_GIVEN REQUEST:_ Extract every line from the records below that contains the word "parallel".

(Robot episode data)
- - - - -

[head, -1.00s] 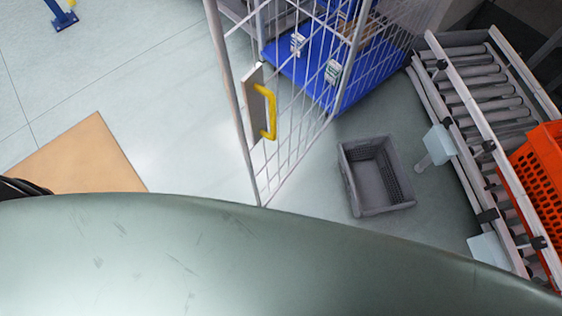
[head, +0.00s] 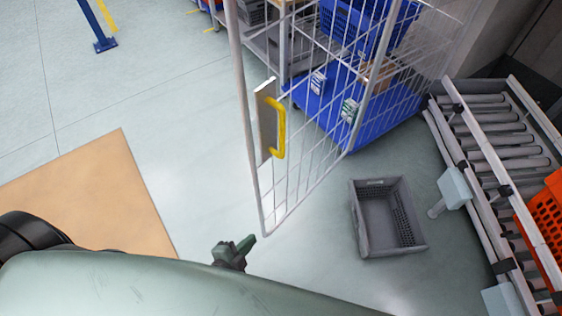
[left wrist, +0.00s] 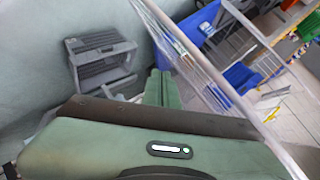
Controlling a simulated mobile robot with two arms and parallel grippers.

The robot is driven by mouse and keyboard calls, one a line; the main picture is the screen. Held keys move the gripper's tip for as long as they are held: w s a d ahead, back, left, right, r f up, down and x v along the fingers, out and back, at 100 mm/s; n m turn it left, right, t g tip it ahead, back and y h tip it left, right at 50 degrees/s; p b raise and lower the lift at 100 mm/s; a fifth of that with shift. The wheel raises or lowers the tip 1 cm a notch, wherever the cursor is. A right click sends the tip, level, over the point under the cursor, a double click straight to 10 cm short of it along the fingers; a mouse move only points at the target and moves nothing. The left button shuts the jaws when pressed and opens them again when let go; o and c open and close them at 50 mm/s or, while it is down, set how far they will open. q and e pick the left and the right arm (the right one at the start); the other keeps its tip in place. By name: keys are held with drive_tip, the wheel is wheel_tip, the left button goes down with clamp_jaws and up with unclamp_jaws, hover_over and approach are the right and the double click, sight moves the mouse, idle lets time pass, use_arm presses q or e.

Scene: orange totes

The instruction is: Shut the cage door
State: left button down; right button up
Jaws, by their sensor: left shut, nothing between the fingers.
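The cage door (head: 294,180) is a white wire-mesh panel that stands swung out from the cage toward me. A yellow handle (head: 280,128) on a grey plate sits on its free edge. My left gripper (head: 246,246) is shut and empty, low in the head view, just left of the door's bottom corner and apart from the handle. In the left wrist view its fingers (left wrist: 162,88) are together, with the door mesh (left wrist: 195,65) to their right. The cage's blue base (head: 345,108) shows behind the door. My right gripper is not in view.
A grey crate (head: 364,237) stands on the floor right of the door. A roller conveyor (head: 497,135) with an orange tote (head: 548,222) runs along the right. A tan board (head: 95,200) lies on the floor at left.

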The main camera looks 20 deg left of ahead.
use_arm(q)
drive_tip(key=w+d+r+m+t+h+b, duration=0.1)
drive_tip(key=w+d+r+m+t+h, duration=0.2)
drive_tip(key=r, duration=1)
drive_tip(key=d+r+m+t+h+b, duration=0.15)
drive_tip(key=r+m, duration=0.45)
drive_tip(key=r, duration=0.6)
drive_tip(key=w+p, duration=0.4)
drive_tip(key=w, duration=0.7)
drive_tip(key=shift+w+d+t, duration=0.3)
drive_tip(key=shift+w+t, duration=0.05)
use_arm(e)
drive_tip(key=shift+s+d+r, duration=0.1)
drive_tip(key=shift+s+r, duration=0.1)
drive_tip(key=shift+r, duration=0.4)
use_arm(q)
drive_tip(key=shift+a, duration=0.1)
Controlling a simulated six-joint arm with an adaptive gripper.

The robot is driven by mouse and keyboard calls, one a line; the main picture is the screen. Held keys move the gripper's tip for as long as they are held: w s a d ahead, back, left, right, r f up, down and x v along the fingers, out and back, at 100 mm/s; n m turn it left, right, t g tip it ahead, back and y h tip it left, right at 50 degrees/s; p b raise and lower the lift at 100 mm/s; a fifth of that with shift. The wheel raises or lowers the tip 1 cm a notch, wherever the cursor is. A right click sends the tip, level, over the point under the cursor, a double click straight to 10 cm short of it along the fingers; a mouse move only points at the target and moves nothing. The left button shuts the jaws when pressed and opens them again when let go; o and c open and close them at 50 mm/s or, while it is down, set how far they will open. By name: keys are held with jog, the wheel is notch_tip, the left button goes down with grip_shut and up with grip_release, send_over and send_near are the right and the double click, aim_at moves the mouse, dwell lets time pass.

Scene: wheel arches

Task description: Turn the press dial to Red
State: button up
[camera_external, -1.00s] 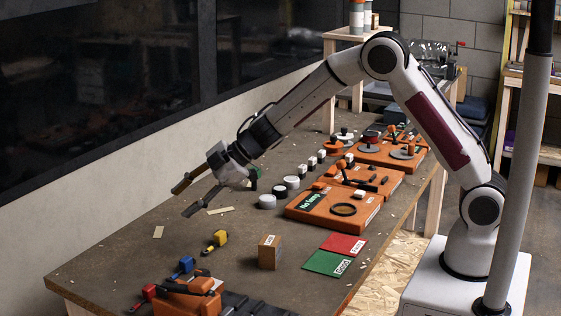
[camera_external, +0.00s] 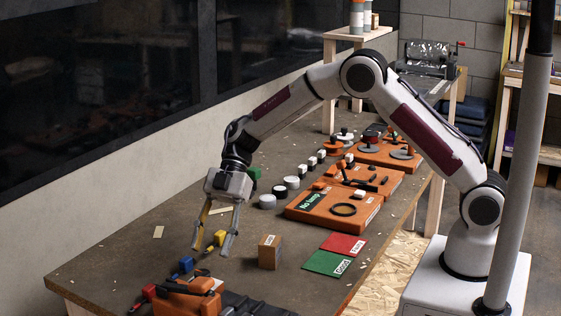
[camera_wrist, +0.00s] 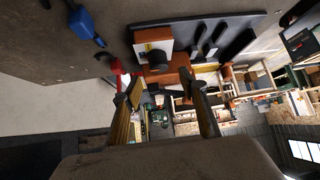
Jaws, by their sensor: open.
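I cannot pick out a dial with a readable Red mark in either view. A press-like machine (camera_external: 427,60) with a red handle stands at the far end, well away from my gripper; any dial on it is too small to tell. Orange boards (camera_external: 330,207) with knobs and levers lie along the bench.
A brown box (camera_external: 269,252), a green card (camera_external: 328,263) and a red card (camera_external: 344,244) lie right of my gripper. An orange tool (camera_external: 188,297) and a blue tool (camera_external: 186,265) are in front. Grey and white cylinders (camera_external: 267,202) stand behind. The bench's left side is mostly clear.

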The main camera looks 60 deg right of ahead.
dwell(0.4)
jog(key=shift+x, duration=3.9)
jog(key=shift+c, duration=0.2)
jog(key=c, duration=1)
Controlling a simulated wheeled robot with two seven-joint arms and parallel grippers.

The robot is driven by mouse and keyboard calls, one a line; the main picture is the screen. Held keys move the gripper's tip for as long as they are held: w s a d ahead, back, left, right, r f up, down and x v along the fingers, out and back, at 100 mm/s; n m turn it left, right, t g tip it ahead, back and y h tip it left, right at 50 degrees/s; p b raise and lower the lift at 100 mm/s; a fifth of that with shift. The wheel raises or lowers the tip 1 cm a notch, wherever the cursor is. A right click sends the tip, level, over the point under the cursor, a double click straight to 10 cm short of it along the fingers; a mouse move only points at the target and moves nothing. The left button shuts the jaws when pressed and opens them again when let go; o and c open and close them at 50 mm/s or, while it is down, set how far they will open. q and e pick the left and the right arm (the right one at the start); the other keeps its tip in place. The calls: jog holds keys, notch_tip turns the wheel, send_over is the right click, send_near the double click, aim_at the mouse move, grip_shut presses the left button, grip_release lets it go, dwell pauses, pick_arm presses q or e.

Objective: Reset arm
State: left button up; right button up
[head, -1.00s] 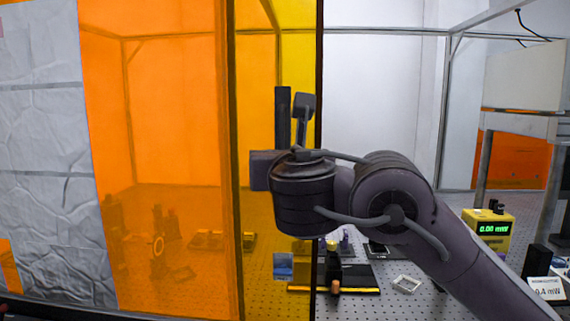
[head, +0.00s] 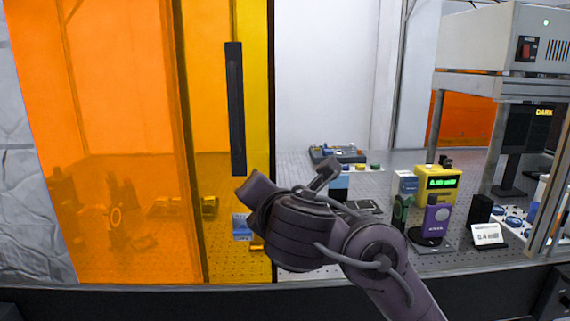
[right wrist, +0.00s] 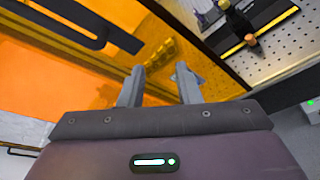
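My right arm comes in from the lower right in the head view. Its gripper (head: 258,193) is in front of the orange panel, just below and right of the dark vertical handle (head: 235,108). In the right wrist view the gripper (right wrist: 158,76) has its two grey fingers apart with nothing between them. The handle (right wrist: 62,22) lies at the upper left there, clear of the fingers. The orange sliding panel (head: 120,90) covers the left side of the enclosure, and its right side is open. My left gripper is not in view.
Behind the opening is a perforated optical table (head: 440,262). On it stand a yellow meter (head: 437,185), a purple device (head: 436,220) and a small display card (head: 488,235). A shelf (head: 510,87) with a grey control box (head: 490,35) is at right. The panel's dark edge (head: 272,120) is near the gripper.

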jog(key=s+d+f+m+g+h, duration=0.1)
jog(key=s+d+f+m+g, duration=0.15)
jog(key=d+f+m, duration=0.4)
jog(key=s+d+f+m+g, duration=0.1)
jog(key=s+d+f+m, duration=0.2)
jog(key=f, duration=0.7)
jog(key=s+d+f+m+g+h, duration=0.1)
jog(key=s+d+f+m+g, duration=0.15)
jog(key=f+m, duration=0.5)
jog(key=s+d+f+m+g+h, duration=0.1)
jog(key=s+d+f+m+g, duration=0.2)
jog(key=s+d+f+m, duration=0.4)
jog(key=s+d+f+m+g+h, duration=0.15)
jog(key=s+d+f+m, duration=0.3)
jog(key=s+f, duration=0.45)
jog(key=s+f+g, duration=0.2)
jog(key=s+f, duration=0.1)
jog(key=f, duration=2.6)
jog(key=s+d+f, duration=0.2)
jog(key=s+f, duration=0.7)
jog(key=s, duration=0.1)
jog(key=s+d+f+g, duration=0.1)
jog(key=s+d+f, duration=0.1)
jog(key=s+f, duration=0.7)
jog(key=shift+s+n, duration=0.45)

- - - - -

_THE REPLY:_
Controlling a simulated mobile robot with two arms and parallel grippers.
Controlling a simulated wheeled robot with two seven-joint arms and parallel grippers.

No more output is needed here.